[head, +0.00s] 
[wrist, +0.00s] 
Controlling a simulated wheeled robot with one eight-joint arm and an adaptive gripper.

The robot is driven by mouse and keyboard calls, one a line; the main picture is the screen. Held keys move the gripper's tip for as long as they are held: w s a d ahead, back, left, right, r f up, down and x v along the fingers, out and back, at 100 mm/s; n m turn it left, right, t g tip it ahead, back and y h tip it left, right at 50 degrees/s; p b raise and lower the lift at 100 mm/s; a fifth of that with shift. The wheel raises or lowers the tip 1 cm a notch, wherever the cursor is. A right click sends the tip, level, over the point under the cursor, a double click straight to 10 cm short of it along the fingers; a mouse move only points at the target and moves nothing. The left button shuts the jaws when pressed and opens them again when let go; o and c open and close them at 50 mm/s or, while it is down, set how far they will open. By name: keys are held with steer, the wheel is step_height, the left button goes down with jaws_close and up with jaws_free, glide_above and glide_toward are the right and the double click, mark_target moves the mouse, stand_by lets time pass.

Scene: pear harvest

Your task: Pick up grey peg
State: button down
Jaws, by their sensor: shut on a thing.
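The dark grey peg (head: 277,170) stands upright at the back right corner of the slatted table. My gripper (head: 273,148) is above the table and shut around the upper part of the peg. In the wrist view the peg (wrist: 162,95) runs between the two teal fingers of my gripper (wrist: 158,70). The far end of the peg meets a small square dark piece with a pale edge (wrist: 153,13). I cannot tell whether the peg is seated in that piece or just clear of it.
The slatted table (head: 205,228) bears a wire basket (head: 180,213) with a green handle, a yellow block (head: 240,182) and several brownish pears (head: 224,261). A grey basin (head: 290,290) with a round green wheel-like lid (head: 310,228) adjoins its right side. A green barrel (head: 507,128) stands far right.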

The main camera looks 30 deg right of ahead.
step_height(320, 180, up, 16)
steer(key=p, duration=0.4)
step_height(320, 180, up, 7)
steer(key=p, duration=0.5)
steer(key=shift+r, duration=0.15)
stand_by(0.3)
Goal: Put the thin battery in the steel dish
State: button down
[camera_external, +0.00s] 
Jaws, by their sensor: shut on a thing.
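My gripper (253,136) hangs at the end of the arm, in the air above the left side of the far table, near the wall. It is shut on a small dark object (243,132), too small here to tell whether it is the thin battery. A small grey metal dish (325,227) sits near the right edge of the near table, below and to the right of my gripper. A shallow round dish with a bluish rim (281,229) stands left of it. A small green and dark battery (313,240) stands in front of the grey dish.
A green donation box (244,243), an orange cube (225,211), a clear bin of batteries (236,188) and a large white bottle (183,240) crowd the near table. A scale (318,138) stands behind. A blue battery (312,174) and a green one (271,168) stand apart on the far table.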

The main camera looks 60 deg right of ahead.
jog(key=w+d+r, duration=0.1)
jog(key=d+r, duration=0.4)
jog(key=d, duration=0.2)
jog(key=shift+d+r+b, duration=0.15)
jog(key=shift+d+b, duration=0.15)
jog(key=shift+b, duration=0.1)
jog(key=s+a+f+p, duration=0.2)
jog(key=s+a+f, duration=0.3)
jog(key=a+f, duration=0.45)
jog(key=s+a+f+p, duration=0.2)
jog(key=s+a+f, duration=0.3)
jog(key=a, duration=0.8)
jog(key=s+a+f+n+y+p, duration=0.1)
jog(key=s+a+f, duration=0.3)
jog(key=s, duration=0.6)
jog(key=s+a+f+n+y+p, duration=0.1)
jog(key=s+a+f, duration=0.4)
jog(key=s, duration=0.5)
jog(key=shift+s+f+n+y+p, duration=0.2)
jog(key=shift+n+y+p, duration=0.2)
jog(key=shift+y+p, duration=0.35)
★ ★ ★ ★ ★
_Exercise details_: Repeat the entries above exactly, leaving nothing out.

_Result_:
[head, +0.00s] 
[wrist, +0.00s] 
Controlling a simulated wheeled robot with one eight-joint arm and an adaptive gripper.

The robot is driven by mouse and keyboard calls, one a line; the main picture is the screen. Held keys move the gripper's tip for as long as they are held: w s a d ahead, back, left, right, r f up, down and x v along the fingers, out and back, at 100 mm/s; n m turn it left, right, t g tip it ahead, back and y h tip it left, right at 50 degrees/s; p b raise and lower the lift at 100 mm/s; a fifth of that with shift. The wheel raises or lowers the tip 1 cm a notch, wherever the cursor is. A right click sends the tip, level, over the point under the cursor, a double click straight to 10 cm short of it along the fingers; a mouse move only points at the target and moves nothing. The left button shuts the jaws when pressed and opens them again when let go; o and c open and close them at 50 mm/s or, while it is down, set how far they will open. By name: keys are held with steer, the wheel is step_height, the left button goes down with jaws_close and up with jaws_free, glide_above and glide_toward are the right and the double click, mark_target moves the mouse, stand_by lets time pass.

Scene: pear harvest

Your task: Pick up grey peg
State: button down
Jaws, by their sensor: shut on a thing.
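The dark grey peg (head: 277,170) stands upright at the back right corner of the slatted table. My gripper (head: 273,148) is above the table and shut around the upper part of the peg. In the wrist view the peg (wrist: 162,95) runs between the two teal fingers of my gripper (wrist: 158,70). The far end of the peg meets a small square dark piece with a pale edge (wrist: 153,13). I cannot tell whether the peg is seated in that piece or just clear of it.
The slatted table (head: 205,228) bears a wire basket (head: 180,213) with a green handle, a yellow block (head: 240,182) and several brownish pears (head: 224,261). A grey basin (head: 290,290) with a round green wheel-like lid (head: 310,228) adjoins its right side. A green barrel (head: 507,128) stands far right.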

The main camera looks 30 deg right of ahead.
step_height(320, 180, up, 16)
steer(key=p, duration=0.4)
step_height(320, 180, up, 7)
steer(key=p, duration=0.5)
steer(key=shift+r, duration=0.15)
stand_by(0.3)
Goal: Put the thin battery in the steel dish
State: button down
[camera_external, +0.00s] 
Jaws, by their sensor: shut on a thing.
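My gripper (253,136) hangs at the end of the arm, in the air above the left side of the far table, near the wall. It is shut on a small dark object (243,132), too small here to tell whether it is the thin battery. A small grey metal dish (325,227) sits near the right edge of the near table, below and to the right of my gripper. A shallow round dish with a bluish rim (281,229) stands left of it. A small green and dark battery (313,240) stands in front of the grey dish.
A green donation box (244,243), an orange cube (225,211), a clear bin of batteries (236,188) and a large white bottle (183,240) crowd the near table. A scale (318,138) stands behind. A blue battery (312,174) and a green one (271,168) stand apart on the far table.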

The main camera looks 60 deg right of ahead.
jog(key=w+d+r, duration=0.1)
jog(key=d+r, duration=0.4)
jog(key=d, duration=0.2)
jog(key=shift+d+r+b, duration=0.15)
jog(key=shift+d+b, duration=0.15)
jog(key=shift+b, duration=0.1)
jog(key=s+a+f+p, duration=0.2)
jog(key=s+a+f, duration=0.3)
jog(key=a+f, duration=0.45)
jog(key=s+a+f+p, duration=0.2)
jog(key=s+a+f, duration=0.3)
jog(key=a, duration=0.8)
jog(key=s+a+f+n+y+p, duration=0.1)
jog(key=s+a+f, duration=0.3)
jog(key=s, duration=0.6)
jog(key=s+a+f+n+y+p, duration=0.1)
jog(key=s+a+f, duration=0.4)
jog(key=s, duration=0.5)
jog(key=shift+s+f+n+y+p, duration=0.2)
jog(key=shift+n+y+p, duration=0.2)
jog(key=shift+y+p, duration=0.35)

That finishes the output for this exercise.